En er zijn vast nog meer punten die ik nu nog vergeten ben. De vraag is nu of wij met onze huidige manier van economisch rekenen wel goed omgaan met al deze onzekerheden. De huidige werkwijze is gevoed doordat warmtenetten in de jaren negentig grotendeels zijn geprivatiseerd, waardoor het puur financiële denken op dit moment domineert. Er wordt bij het doen van investeringen gedacht in termen van businesscases en go-nogo beslissingen. Het is daarmee heel ingewikkeld om langjarige strategische investeringsbeslissingen in infrastructuur te kunnen maken, zeker als die gepaard gaat met alle genoemde onzekerheden.

Grote thermische infrastructuur projecten worden met de komst van de Wet Collectieve Warmte voor een belangrijk deel weer een overheidstaak. Maar de onzekerheden zijn daarmee niet weg. Er zal dus nieuw denken nodig zijn om de strategische – en niet direct renderende - beslissingen te kunnen onderbouwen. Eén van die manieren om met al die onzekerheden in de toekomst om te kunnen gaan is de zgn. Real Options theorie. Deze gaat er van uit dat bij het ontwerpen van de infrastructuur zoveel mogelijk flexibiliteit wordt ingebouwd (en gewaardeerd!) om met toekomstige onzekerheden om te kunnen gaan. Begin deze eeuw werd hier ook al onderzoek naar gedaan ten aanzien van het publiek aanleggen van glasvezelnetwerken, maar op een enkel voorbeeld (bijv. Helmond) na is dat publiek niet gelukt.

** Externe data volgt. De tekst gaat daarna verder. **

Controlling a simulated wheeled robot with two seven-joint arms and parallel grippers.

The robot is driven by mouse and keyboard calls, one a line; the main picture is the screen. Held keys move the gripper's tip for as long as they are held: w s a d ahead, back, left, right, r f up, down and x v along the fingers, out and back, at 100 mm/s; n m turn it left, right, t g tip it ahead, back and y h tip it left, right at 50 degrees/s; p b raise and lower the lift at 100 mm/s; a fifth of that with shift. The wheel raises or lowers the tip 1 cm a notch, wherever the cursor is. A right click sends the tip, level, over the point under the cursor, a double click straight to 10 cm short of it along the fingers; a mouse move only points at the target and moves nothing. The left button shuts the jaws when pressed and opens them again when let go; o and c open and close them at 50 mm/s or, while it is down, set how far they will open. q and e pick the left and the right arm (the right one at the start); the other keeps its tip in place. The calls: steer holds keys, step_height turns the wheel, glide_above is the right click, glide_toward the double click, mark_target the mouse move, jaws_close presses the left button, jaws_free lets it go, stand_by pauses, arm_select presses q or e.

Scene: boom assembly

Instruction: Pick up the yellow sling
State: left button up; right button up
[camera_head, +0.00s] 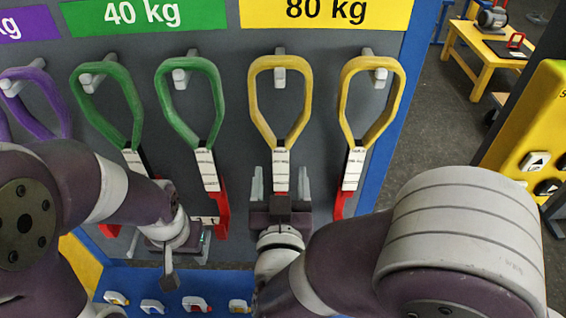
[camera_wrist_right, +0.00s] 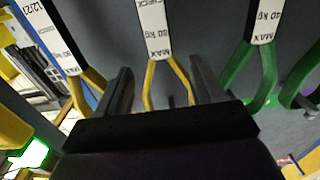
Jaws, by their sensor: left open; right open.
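Two yellow slings hang from pegs under the 80 kg sign: a left one (camera_head: 252,95) and a right one (camera_head: 400,90), each with a white label below its loop. My right gripper (camera_head: 281,183) is open, with one finger on each side of the left yellow sling's label. In the right wrist view this sling (camera_wrist_right: 152,85) runs between the two fingers (camera_wrist_right: 162,88); I cannot tell whether they touch it. The right yellow sling (camera_wrist_right: 88,82) is outside the fingers there. My left gripper (camera_head: 170,248) is open, low in front of the green slings, its fingers partly hidden.
Two green slings (camera_head: 218,95) hang under the 40 kg sign (camera_head: 140,14), with purple slings (camera_head: 45,90) further left. A blue shelf (camera_head: 235,285) with small hooks runs below. A yellow control panel (camera_head: 530,130) stands at the right, and a yellow table (camera_head: 480,55) is behind.

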Ik zou het lokale overheden gunnen om op een geheel nieuwe manier naar de aanleg van thermische infrastructuur te gaan kijken. Door te vertrekken vanuit de toekomst ipv vanuit het verleden en hier-en-nu. Door alle beschikbare opties te waarderen op harde en zachte waarden en flexibiliteit t.a.v. onzekerheden te waarderen.